As far as trying to straddle both worlds, I'm generally interested in both, and it hasn't been difficult, because I've been able to kind of merge the two. They seem to be blending into each other, in a way.

AE: I've interviewed a lot of gay horror filmmakers, and many say it's harder to come out as a horror fan than a gay person.
PS:
I remember my father screaming at me when I was little, saying, "I don't want you wasting your money on that!" And then just a few years ago bringing a Fangoria to him because I was actually in it, saying, "Here, Dad, it was worth it!" Of course he didn't remember saying it to me.

AE: With Dante's Cove and now The Lair, there seems to be a response from gay viewers to erotic horror.
PS:
The gay community really responds to this genre, you know — Supernatural, Buffy, vampires, sex. In a way, it's sort of like drag queens and a lot of gay clowns and fetishes, black parties and white parties, this dressing up and pretending you're someone else.

There's this fantasy world that people really respond to, and then add sex to it and naked men, and it can sort of become hilarious. The gay community has an amazing sense of humor, and they can find the humor in all kinds of things, especially when you're dressing up and pretending to be other people.
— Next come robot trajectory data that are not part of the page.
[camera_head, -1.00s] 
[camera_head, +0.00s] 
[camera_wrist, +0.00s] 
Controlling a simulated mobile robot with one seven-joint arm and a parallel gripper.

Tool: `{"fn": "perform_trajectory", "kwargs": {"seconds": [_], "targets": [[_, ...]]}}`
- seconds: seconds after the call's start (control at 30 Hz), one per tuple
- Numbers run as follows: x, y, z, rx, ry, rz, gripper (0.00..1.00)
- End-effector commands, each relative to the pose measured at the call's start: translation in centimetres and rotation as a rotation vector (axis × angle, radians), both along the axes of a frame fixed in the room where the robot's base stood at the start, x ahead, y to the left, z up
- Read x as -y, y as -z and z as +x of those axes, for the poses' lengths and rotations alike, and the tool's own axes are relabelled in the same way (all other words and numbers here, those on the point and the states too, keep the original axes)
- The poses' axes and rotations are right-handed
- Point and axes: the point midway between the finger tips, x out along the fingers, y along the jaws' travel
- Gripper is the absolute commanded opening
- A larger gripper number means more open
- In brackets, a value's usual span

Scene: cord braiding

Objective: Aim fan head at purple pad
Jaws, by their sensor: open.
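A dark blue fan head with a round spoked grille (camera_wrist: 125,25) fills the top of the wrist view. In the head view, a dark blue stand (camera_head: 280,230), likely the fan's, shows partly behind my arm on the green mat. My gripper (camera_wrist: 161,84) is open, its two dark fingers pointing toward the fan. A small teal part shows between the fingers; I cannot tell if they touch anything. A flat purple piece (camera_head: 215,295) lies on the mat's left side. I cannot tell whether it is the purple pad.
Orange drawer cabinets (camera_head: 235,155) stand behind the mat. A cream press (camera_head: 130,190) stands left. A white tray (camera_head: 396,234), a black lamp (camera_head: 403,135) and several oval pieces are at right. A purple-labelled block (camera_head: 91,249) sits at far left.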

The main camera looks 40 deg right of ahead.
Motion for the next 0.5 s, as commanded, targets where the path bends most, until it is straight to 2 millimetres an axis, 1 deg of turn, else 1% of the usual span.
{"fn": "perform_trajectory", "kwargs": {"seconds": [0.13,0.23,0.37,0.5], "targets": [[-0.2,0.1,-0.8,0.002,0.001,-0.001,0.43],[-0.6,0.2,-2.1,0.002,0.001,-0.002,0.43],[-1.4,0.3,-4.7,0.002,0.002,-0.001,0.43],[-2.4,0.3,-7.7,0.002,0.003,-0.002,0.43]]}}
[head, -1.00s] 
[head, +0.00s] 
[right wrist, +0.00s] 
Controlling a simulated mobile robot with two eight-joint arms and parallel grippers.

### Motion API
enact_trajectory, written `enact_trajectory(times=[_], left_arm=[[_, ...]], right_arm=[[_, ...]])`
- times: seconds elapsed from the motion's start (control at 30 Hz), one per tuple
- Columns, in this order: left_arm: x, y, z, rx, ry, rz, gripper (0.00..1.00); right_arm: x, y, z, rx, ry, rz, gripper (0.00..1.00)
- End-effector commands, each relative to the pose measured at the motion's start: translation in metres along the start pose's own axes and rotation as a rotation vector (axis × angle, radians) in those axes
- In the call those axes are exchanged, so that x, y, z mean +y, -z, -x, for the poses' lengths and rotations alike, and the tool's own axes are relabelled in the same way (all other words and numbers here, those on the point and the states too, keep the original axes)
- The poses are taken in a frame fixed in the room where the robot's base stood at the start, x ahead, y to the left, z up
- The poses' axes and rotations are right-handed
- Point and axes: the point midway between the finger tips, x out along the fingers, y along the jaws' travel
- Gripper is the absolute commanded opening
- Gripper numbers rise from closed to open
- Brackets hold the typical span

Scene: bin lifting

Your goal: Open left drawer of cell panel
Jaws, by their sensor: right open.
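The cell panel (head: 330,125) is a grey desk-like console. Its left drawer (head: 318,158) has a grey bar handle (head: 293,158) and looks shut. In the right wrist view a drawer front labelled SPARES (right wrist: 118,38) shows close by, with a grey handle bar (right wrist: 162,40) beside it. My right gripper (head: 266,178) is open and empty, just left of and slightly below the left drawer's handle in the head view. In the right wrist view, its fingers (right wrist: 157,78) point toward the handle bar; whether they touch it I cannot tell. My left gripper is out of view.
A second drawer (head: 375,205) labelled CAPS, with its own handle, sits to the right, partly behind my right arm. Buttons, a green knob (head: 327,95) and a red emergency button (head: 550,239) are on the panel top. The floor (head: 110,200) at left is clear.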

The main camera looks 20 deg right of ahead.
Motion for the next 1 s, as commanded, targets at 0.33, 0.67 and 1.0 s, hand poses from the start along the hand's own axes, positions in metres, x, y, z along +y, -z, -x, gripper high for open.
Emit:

It would be one thing to kind of do a regular soap opera with chiseled hunks making out and having sex, which is great. But when you turn it and make them vampires and throw makeup on them and crazy outfits, of course the gay community will respond to that because it's hilarious and it's campy and it's fun.

AE: So the campiness of the show is self-aware?
PS:
Oh, yeah. And again, it was hard to even take a second and breathe and talk about it because it was such a crazed production and we had to do it so quickly. We hardly had time to meet each other. I mean, I met Dylan Vox, who played Colin, you know, two minutes before our sex scene.

So there was always a bit of a wink-wink, nudge-nudge kind of thing, where we were like, "Can you believe we're saying these words and playing these scenes," and it's hilarious. And of course there was lunch where we would break and talk about things, but there was never a sort of huge amount of seriousness.

There was, of course, a great amount of seriousness in terms of work and production, but we all took a sort of tongue-in-cheek approach. How can't you, when you say "a soft-core gay vampire series"? Come on!

AE: It's funny that you have so much sex on The Lair because rather oddly, your scene in Shortbus isn't explicit.
PS:
It was supposed to be. I signed up for it and I was hired for it. I mean, John wouldn't have hired me if I wasn't willing to do it. But on the shooting day where I had my graphic sex scene, John went aside with the producer and kind of came back and said, "You know, we're not going to shoot this explicitly," for whatever reason. But I think at that point in the film, near the end, if you saw me banging away at this guy it would have been very awkward, and it wasn't necessary. So that very day, you know, minutes before my close-up, he decided he wasn't going to shoot it graphic.